Una noche de verano, en una casa alquilada en las afueras de Buenos Aires, descubrí por primera vez (de manera cabal, clara, íntima) los placeres del terror. Tenía trece o catorce años; una prima lectora había traído a la casa una maleta llena de libros de todo tipo, desde las obras desgraciadamente completas de Alejandro Casona hasta varios volúmenes de la colección policiaca El Séptimo Círculo dirigida por Borges y Bioy. Esa noche me tocó en suerte una novela de Patrick Quentin, Enigma para tontos, que narra las intrincadas peripecias de un hombre inteligente internado en un asilo psiquiátrico. De pronto, hacia la mitad del libro, el protagonista abre una puerta y ve, sobre una mesa, el anudado bulto de algo que fue un ser humano. Aterrado, deslumbrado, feliz, seguí leyendo toda la noche hasta el lógico final que ahora no recuerdo. La imagen de aquella forma espantosa y el largo escalofrío que me produjo, no los he olvidado nunca.

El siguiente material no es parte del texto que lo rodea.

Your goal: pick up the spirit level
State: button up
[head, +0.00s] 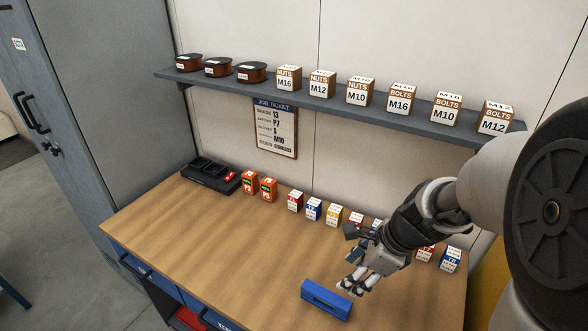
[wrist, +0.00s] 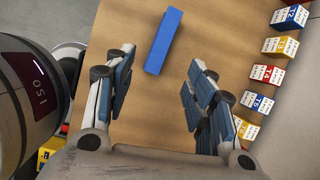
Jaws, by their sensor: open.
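The spirit level is a blue bar (head: 326,298) lying on the wooden workbench near its front edge in the head view. In the wrist view the spirit level (wrist: 164,41) lies beyond my fingertips, slightly tilted, between the lines of the two fingers. My gripper (head: 356,284) is above the bench, just behind and to the right of the level in the head view. In the wrist view my gripper (wrist: 161,62) has its fingers spread wide with nothing between them. The level appears apart from both fingers.
Small labelled boxes (head: 314,208) stand in a row along the back of the bench (head: 200,236). Orange packs (head: 250,182) and a black charger (head: 207,176) stand at the back left. A shelf (head: 330,97) with spools and fastener boxes hangs above. The bench's left middle is clear.

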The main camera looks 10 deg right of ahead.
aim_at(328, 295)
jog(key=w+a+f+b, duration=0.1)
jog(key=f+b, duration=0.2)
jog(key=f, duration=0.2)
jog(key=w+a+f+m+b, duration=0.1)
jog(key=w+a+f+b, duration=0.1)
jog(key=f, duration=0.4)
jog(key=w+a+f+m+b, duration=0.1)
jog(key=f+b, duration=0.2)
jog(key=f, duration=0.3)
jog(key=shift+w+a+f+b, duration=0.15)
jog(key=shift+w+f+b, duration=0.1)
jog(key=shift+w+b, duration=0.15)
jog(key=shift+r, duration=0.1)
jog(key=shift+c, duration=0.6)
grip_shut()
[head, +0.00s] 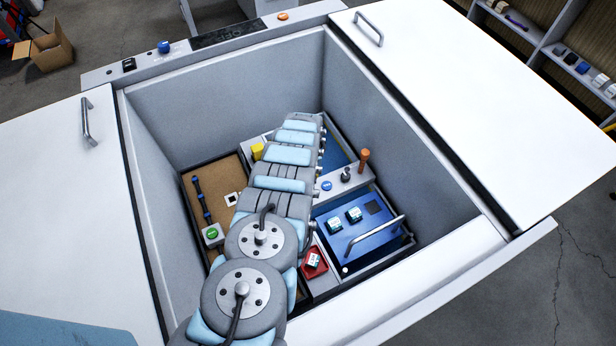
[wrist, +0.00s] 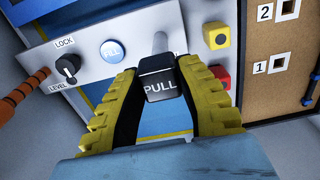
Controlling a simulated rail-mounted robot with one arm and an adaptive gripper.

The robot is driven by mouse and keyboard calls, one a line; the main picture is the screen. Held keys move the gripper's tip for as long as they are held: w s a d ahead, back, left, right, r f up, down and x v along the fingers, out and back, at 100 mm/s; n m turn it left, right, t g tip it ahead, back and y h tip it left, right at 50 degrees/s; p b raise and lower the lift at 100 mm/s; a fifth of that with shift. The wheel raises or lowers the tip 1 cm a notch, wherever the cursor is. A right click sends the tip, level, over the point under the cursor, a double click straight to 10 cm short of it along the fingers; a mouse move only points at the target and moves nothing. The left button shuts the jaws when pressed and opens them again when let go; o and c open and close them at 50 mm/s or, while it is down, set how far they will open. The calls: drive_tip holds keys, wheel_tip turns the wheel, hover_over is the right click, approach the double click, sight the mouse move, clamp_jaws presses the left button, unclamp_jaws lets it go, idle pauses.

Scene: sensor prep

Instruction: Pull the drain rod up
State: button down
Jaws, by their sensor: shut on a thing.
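The drain rod shows in the wrist view as a dark block handle marked PULL (wrist: 159,84) on a short grey stem (wrist: 160,43) at the light grey panel (wrist: 190,66). My gripper (wrist: 158,74) has its yellow-and-black fingers on either side of the handle and is shut on it. The PULL face points toward the wrist camera. In the head view my arm reaches down into the open bin and hides the rod and my gripper.
Beside the rod are a blue FILL button (wrist: 112,51), a LOCK/LEVEL knob (wrist: 68,67), an orange-brown handle (wrist: 26,92) and a yellow block (wrist: 216,36). In the head view, bin walls (head: 222,103) enclose my arm. A blue lid with a bar handle (head: 374,234) lies right.

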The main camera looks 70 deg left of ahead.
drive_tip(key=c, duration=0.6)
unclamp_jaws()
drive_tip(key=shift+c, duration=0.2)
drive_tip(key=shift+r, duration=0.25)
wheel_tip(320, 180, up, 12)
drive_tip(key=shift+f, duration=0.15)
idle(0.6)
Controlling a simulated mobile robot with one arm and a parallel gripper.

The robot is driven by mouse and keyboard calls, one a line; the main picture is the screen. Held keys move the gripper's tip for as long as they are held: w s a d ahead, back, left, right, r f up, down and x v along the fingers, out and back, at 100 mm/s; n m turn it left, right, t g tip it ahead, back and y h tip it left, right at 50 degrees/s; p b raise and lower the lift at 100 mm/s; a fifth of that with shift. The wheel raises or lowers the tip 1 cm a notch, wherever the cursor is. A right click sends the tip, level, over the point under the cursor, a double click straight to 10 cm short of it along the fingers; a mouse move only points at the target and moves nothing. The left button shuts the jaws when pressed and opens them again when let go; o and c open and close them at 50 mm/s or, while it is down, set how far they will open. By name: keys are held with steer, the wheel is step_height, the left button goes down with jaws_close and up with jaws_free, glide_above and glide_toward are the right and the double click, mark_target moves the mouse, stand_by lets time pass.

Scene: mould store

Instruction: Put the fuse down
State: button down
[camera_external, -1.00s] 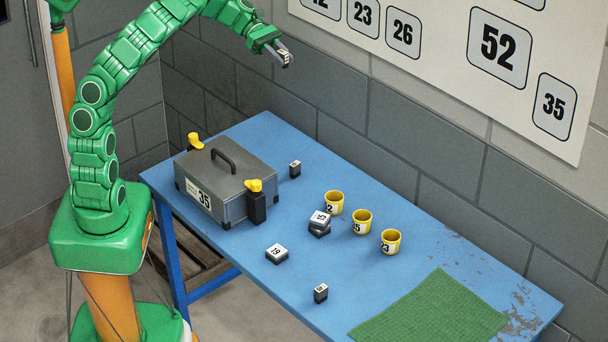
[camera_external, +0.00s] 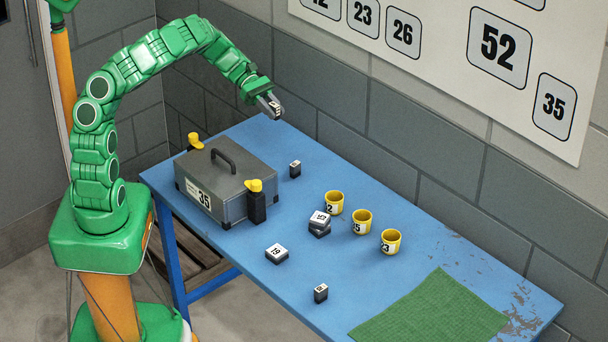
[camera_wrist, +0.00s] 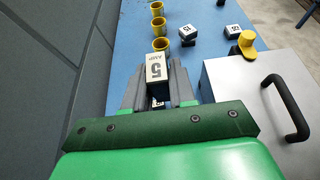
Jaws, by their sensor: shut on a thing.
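My gripper (camera_external: 272,106) is shut on a small dark fuse with a white label (camera_external: 275,105). It holds the fuse in the air above the back left part of the blue table. In the wrist view the fuse (camera_wrist: 156,68) sits between the two grey fingers of my gripper (camera_wrist: 157,88), and its label reads "5 AMP". The blue table (camera_external: 440,235) is below, apart from the fuse.
A grey case (camera_external: 235,182) with a handle and yellow latches stands at the table's left. Several yellow cups (camera_external: 362,222), a stack of labelled blocks (camera_external: 320,223), and single blocks (camera_external: 276,254) stand about. A green mat (camera_external: 430,315) lies front right. The wall is close behind.

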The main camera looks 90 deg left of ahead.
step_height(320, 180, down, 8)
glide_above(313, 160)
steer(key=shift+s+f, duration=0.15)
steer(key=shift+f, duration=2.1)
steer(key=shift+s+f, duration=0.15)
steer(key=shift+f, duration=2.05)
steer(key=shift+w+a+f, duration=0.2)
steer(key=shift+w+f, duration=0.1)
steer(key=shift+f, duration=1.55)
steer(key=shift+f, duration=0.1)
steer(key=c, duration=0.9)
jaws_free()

El terror, al contrario del horror, me ha parecido siempre una cualidad esencial en la literatura que me importa. En 1794, Ann Radcliffe, autora de los no muy misteriosos Los misterios de Udolfo, declaró que terror y horror son sentimientos de carácter opuesto, ya que el primero alienta el espíritu y agudiza nuestras facultades, mientras que el segundo las contrae, las congela, las apaga. Un siglo y medio más tarde, la encarnación más memorable del terror que Hollywood nos ha dado, el inmortal Boris Karloff, declaró: 'La palabra 'horror' implica desagrado y rechazo. Prefiero la palabra 'terror'. En el cine, el terror de Hitchcock me ilumina los infiernos mientras que el horror de David Cronenberg me resulta meramente inmundo.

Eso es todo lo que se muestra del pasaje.